Tuesday, May 3, 2016

i was 17 when he hurt me

i was
-young
-weak
-tired

and i didn't know how to say no when you forced me to say yes once

i was 17 when he hurt me and
now i'm almost 22 and
the hurt fades but
it never leaves me be

Monday, May 2, 2016

annabel lee.

Annabel Lee by Edgar Allan Poe was one of my favorite poems in high school, and even reading it now I get a kind of wistfulness that is really difficult to describe. It is dark, and haunting, and relatable even as it distances itself from the reader, and it is so, so beautiful.

"My life and my bride," Poe writes, with a kind of heartache that I think only those who have loved can fully understand. I don't think it had to be a bride. I think it could have been, "My life and my child" just as easily. "The moon never beams without giving me dreams," he says, and I don't think there's anything I could say that Poe doesn't convey twice as well.

There's something kind of beautiful in tragedy.

Thursday, April 7, 2016

even if we can't find heaven

the sky is soft and
the sea crashes like i did when
my first car slipped on a patch of black ice and
sent me headfirst into a jeep cherokee three times my size

my hair is turning silver at the edges and the base and
two years ago when i ran my fingers through it
it came out in handfuls
but at least then it was still brown

what makes a week?

two bags of ramen
a single box of chinese takeout
and a black hole in your chest that takes and takes and takes until
it's swallowing even your hair

my demons ate my heart but at least they
had something to feed them
nourish them
until they could climb out of my throat and
into the world that had made even my hair want to escape

the sky is soft and
the sea crashes like i did when
my boyfriend caught me holding a knife and
standing in the rain on the rooftop of our apartment complex

and
oh god
i am hungry
so hungry
more hungry than
i can satisfy even by eating my demons

Wednesday, April 6, 2016

eat it? ate it.

"It doesn't matter that they won't remember me. What matters is I helped."

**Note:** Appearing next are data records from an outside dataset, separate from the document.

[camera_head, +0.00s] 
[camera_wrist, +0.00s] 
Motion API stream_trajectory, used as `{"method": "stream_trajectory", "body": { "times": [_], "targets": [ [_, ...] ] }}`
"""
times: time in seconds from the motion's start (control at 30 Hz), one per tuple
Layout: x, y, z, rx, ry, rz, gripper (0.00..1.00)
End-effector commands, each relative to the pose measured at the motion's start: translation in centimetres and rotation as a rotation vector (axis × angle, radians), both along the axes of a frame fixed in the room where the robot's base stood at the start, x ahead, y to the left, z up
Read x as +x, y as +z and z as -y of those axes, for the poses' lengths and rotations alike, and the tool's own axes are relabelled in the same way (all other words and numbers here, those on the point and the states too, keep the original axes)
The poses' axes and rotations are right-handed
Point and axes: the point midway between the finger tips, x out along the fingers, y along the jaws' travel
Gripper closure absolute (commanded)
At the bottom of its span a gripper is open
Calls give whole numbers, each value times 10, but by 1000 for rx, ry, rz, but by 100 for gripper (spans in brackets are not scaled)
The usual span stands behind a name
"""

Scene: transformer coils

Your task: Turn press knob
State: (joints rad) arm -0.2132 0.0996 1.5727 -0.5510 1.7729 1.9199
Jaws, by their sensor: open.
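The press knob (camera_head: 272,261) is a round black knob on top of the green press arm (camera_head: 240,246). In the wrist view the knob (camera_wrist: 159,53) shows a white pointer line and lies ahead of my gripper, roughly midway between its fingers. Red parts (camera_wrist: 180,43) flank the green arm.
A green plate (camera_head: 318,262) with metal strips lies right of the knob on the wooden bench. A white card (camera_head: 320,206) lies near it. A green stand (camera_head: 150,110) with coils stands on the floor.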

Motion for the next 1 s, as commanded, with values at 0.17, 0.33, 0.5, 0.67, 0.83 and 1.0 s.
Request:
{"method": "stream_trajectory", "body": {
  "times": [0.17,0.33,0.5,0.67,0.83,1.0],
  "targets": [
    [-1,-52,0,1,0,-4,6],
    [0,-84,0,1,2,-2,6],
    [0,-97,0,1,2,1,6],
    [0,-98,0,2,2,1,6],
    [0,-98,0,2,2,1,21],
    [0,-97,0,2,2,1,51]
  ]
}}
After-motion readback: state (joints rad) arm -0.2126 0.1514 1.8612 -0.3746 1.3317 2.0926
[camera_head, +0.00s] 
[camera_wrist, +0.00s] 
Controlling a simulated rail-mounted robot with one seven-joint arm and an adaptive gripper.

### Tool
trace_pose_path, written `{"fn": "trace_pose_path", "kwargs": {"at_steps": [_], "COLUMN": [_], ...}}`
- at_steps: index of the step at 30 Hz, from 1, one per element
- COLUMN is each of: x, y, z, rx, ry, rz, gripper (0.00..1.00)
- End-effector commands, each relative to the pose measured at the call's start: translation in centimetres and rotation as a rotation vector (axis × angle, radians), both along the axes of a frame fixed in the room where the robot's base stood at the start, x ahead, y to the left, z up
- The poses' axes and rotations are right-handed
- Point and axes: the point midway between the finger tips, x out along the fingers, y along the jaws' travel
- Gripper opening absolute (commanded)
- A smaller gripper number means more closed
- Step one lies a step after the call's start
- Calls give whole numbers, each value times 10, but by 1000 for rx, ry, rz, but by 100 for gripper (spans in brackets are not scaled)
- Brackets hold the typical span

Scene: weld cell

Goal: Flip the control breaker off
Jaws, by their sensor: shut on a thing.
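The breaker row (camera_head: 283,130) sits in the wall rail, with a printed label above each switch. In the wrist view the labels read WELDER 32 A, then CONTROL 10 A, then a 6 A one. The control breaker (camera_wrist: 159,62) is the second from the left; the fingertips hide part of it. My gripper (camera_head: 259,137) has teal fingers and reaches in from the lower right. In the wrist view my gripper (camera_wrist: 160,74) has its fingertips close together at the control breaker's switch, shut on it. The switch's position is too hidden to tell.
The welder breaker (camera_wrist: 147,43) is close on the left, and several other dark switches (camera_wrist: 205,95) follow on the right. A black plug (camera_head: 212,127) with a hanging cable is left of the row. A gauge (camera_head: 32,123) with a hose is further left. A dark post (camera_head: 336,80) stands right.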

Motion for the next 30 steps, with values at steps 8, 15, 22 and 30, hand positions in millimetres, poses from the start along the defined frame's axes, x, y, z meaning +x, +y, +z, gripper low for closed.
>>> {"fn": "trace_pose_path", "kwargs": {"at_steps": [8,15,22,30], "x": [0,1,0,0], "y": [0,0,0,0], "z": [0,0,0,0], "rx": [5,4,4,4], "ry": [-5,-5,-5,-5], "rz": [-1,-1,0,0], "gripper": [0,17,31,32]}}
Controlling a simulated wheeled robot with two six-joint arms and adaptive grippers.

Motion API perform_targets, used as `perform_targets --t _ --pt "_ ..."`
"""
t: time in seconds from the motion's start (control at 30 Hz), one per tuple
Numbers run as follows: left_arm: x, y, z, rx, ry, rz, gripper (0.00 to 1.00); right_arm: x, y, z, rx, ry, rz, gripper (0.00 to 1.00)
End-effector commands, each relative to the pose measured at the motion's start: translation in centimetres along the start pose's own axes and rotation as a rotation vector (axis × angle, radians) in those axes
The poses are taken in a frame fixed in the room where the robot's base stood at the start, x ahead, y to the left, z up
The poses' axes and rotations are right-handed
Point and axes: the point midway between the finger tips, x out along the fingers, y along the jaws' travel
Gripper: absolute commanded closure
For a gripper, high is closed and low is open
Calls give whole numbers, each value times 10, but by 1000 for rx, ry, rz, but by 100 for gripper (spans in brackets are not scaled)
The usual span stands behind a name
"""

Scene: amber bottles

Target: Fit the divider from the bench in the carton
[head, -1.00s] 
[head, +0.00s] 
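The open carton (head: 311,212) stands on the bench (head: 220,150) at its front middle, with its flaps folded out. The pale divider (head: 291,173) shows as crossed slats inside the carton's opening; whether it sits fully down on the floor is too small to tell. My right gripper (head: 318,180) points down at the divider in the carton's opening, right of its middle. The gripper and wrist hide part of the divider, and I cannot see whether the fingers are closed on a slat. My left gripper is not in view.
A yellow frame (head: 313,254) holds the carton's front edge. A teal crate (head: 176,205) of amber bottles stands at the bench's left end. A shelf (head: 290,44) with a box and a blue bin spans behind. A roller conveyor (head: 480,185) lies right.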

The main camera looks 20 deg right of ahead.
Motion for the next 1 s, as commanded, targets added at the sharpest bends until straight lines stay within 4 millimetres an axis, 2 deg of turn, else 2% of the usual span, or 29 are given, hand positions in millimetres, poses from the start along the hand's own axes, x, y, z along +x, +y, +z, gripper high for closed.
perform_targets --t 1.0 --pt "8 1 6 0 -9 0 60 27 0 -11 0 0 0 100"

This is a quote from one of my favorite video games, even though I didn't know it was from a video game at first. This quote is what made me want to play. It's said by a 'spirit of compassion,' a being that exists only to help.

I'm not that selfless but I think it's a pretty valid sentiment. I'm not always a good person and it's a little intimidating to think that that's the kind of mantra to try to live by, to want to do good even when people won't recognize or remember it. Of course, the character that says it is more or less a ghost, so I don't think it's fully applicable to a totally mortal person.

Food for thought.

Saturday, April 2, 2016

welcome back winter

cracked lips
ruddy cheeks
sunrises & moonlight

you only broke me because i let you and
i might even let you break me again because
before you were broken glass and a fist through my bedroom door
you were a snowflake in the palm of my hand

you had my heart before i ever even believed i had one

Wednesday, March 23, 2016

i'm gonna let them stay

my blood pounds like a bird in a cage might sing
it's beautiful but not quite free
almost
but not quite

do you hurt me or do i let you hurt me (yes)

how old was i when i learned how to ride a bike (too old)

what's the point of waking up every morning when my caged bird blood sings with the hopelessness of a child who has already learned that their parents are human

Friday, March 18, 2016

baby girl you know we're gonna be legends

"This is my body, and I can make it do things. I can make it spin, flip, fly."

I just finished a book called Dare Me. It's about American cheerleading, kind of, about the darkness in the so-called All-American Girl, about the sinister undertones of how terrifying it is to be a teenage girl. These girls grow up too fast, they're cynical and detached, and they are hard as nails and too good for the world around them.

I hated myself for so long, hated being a girl, that it's hard not to put girls who are aware of their own worth on a pedestal now. These girls are like that. Even at their most evil, I want to worship them in the way they worship themselves, all glitter and sequins and spray-on tans. In my head I can wipe away the violence and eating disorders and cruelty because oh, God, are they beautiful.

Then I remember that they are just children, and I'm horrified to realize that I know girls just like this, girls who are much older than they should be, using sex as a weapon because they know sex is what makes the world go around.

They would be lovely (they are lovely) but they are heartbreakingly sad.

"If it hadn't been what it was, it would've been beautiful."